Eu tenho
uma estante de livros. A maioria deles foram sequer abertos, mas eles
sempre estiveram comigo. Podia tê-los jogado fora ou dar de
presente. Os livros não eram meus, pertenceram ao meu pai e à minha
mãe. Alguns eram mais velhos do que eu e eu briguei por eles. Sequer
abertos. Peguei uma vassoura e uma pá para limpar atrás da estante
e assim, desloquei-a, tomando cuidado para não deixar os livros
cair. Demorei quase uma hora para movê-la, mas não consegui colocar
de volta. Anos passaram e a estante deslocada permaneceu em seu
não-lugar, no meio de tudo.
***
Minha casa não tem mais nenhum móvel, livros, estantes fora do lugar, mesa, cadeiras, quadros. Tudo é livre como meus sentimentos e o meu olhar. Não quero ter mais nada para ver, para descansar, para apoiar
o meu corpo. Minha cama é apenas um velho cobertor sem travesseiros. Despojei tudo porque a simplicidade das coisas está distante e assim o teto, o chão e as paredes conversam comigo. O ar circula.

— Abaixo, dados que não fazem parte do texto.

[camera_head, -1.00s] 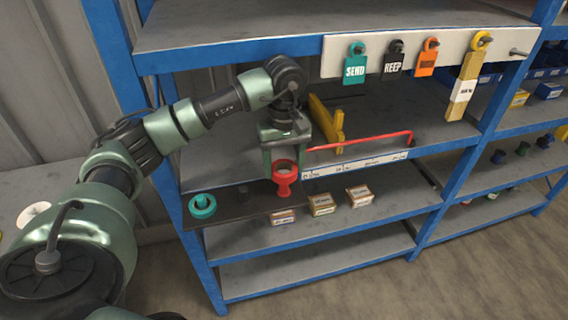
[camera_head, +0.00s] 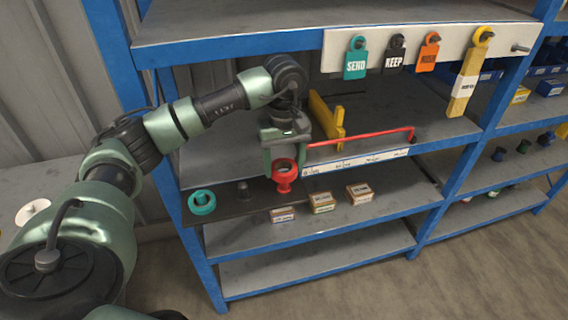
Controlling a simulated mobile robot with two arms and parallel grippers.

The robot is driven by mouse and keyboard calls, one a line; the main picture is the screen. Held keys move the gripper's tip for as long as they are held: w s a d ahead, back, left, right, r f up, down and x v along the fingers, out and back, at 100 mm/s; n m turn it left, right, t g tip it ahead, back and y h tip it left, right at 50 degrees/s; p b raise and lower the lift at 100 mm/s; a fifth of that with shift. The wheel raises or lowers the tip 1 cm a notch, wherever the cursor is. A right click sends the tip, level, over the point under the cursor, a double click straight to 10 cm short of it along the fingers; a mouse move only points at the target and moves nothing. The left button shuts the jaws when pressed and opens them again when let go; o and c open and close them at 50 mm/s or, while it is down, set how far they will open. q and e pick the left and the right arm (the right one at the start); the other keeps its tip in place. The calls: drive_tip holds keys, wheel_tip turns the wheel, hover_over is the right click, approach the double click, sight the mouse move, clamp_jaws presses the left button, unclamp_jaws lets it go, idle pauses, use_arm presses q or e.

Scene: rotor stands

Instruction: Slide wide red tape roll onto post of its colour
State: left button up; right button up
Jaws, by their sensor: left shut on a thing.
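The wide red tape roll (camera_head: 284,164) is in my left gripper (camera_head: 284,160), which is shut on it. They are in front of the middle shelf, at its left part. A narrower red piece (camera_head: 284,186), which looks like the red post's base, shows straight below the roll. Whether the roll is around the post or just above it, I cannot tell, as roll and fingers cover that part. A teal roll (camera_head: 202,203) lies to the left on the same dark board. My right gripper is not in view.
A dark grey post (camera_head: 243,190) stands between the teal and red pieces. Small boxes (camera_head: 321,203) lie in front on the shelf. A red bar (camera_head: 370,136) and a yellow piece (camera_head: 325,115) are close to the right. Hanging tags (camera_head: 356,62) are above right.

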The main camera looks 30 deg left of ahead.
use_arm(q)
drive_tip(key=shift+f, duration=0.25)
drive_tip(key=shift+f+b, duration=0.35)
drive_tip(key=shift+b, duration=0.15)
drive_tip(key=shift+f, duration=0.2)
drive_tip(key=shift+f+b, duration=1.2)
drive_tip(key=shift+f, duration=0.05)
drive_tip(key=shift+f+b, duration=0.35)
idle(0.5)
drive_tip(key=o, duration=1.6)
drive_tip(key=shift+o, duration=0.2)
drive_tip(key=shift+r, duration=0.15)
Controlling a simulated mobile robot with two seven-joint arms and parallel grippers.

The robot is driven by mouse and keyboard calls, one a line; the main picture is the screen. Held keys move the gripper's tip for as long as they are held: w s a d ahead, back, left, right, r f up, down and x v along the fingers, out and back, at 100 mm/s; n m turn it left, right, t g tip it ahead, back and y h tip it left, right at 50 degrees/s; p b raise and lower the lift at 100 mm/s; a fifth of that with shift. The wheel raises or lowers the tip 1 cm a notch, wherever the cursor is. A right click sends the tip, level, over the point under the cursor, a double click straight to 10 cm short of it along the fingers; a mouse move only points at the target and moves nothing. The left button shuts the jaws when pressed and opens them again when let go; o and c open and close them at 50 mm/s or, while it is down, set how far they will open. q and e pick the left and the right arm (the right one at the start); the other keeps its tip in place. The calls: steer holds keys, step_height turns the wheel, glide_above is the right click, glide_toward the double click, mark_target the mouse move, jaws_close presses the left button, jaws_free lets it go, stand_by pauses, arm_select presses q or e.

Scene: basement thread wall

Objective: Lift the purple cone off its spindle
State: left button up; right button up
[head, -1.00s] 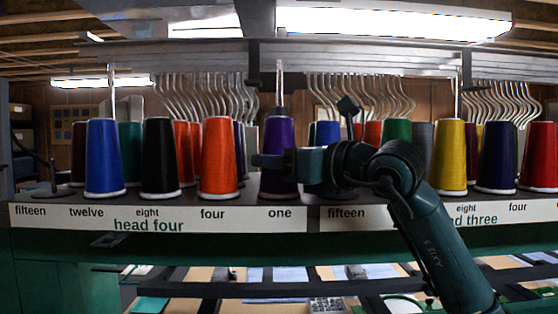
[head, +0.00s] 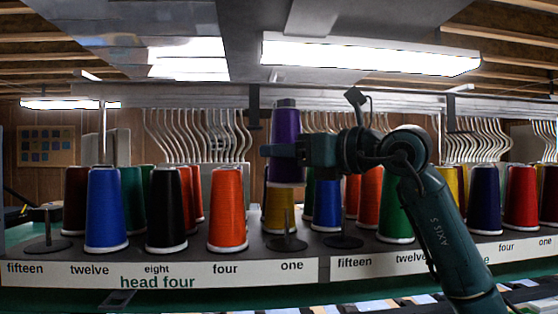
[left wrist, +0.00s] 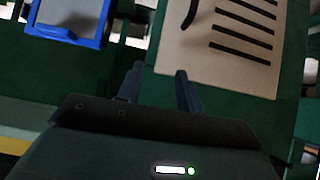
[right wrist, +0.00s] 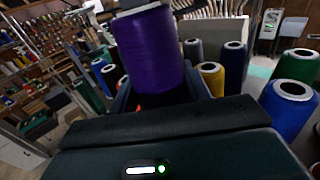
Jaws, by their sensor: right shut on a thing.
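The purple cone (head: 286,128) is held upright in the air in the head view, above the bare spindle (head: 287,241) at the label "one". Its lower end is clear of the spindle's tip. My right gripper (head: 284,151) is shut around the cone's lower half. The cone (right wrist: 150,50) also fills the upper middle of the right wrist view, between the fingers. My left gripper (left wrist: 157,84) is open and empty in the left wrist view and is not in the head view.
An orange cone (head: 227,208) stands left of the bare spindle, and a yellow cone (head: 277,210) stands behind it. A blue cone (head: 327,205) is to the right. Bent metal tubes (head: 200,135) hang behind. A blue-rimmed tray (left wrist: 68,40) lies beyond my left gripper.

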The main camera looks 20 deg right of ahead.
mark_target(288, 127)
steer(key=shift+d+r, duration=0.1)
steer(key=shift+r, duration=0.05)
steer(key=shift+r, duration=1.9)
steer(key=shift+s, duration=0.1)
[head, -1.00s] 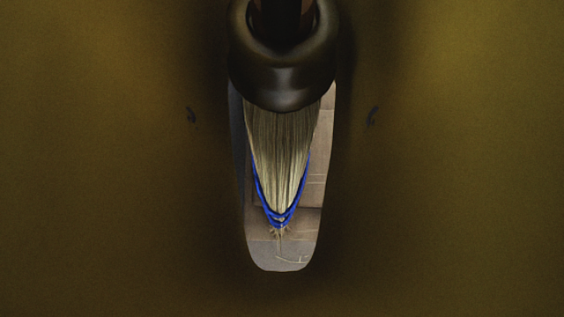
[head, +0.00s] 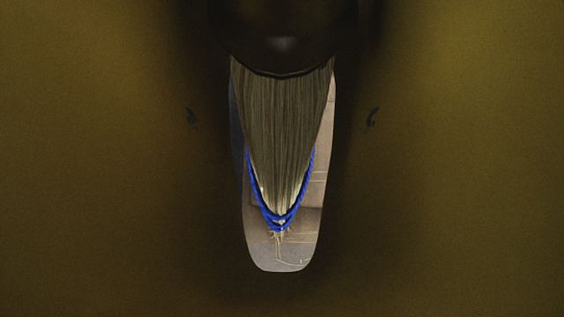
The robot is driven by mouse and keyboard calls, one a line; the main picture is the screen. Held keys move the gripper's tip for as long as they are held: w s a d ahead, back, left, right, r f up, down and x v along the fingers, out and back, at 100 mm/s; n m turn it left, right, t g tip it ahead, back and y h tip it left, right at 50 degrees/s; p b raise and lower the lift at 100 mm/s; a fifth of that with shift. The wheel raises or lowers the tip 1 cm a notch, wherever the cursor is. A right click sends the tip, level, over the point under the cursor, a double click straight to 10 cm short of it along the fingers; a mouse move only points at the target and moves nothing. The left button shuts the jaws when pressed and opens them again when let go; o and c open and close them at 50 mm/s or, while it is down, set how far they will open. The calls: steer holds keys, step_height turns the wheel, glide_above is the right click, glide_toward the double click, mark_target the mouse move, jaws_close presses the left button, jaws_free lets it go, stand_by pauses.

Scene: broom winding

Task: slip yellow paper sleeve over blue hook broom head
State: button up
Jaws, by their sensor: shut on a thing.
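The yellow paper sleeve (head: 110,170) fills nearly the whole view, and I look down through its inside. Its far opening is a long slot in the middle. The broom head's straw bristles (head: 281,120) run down through the sleeve towards this opening, with blue bands (head: 284,225) near their lower end. The dark rounded cap (head: 283,50) of the broom is at the top, in shadow inside the sleeve. Any hook is hidden.
Through the slot I see a tan, board-like surface (head: 322,170) with pale lines below and beside the bristles. A dark blue-grey strip (head: 237,130) shows at the slot's left edge. The sleeve hides the surroundings.

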Eu o sigo pela
casa. Sozinha de objetos a casa só se importa com o objeto vivente e atuante. Sou o único móvel de decoração que não enfeita. Quer vir e dormir comigo? Pode vir e se acostume com o lugar. Se não posso ter uma vida simples, que a casa seja assim. Ora, não tenho vocação para asceta ou uma vida religiosa. Eles optaram por viver assim e eu escolhi viver sem nada não para alcançar a iluminação. Quero que o lugar em que vivo seja dedicado à simplicidade. Quando receber amigos, eles ficarão surpresos. Quando meu amor vier, ela dormirá sem conforto. Vejo as coisas do piso frio, de baixo para cima. Minha casa é a iluminada, eu sou um mero hóspede.
***
Peguei
meus sapatos velhos e os lancei janela afora. Todos eles sumiram.
Exceto um, que vejo caminhando por aí: o sapato que não serviu...
2 comentários:
Bem-vindo! Feliz estreia! Eu ando despindo de tudo é a casa interna. A física, não consigo. Uma coisa ficou me martelando a cabeça: ver as coisas e as pessoas de baixo para cima... Acho que preciso tentar isso... Beijo!
Confesso que gosto bastante do primeiro conto, mas o que chamou a atenção desta vez, foi o segundo. A materialidade me incomoda muitas vezes... a simplicidade encanta e espanta... Soa até como um convite e todos deveriam aceitar.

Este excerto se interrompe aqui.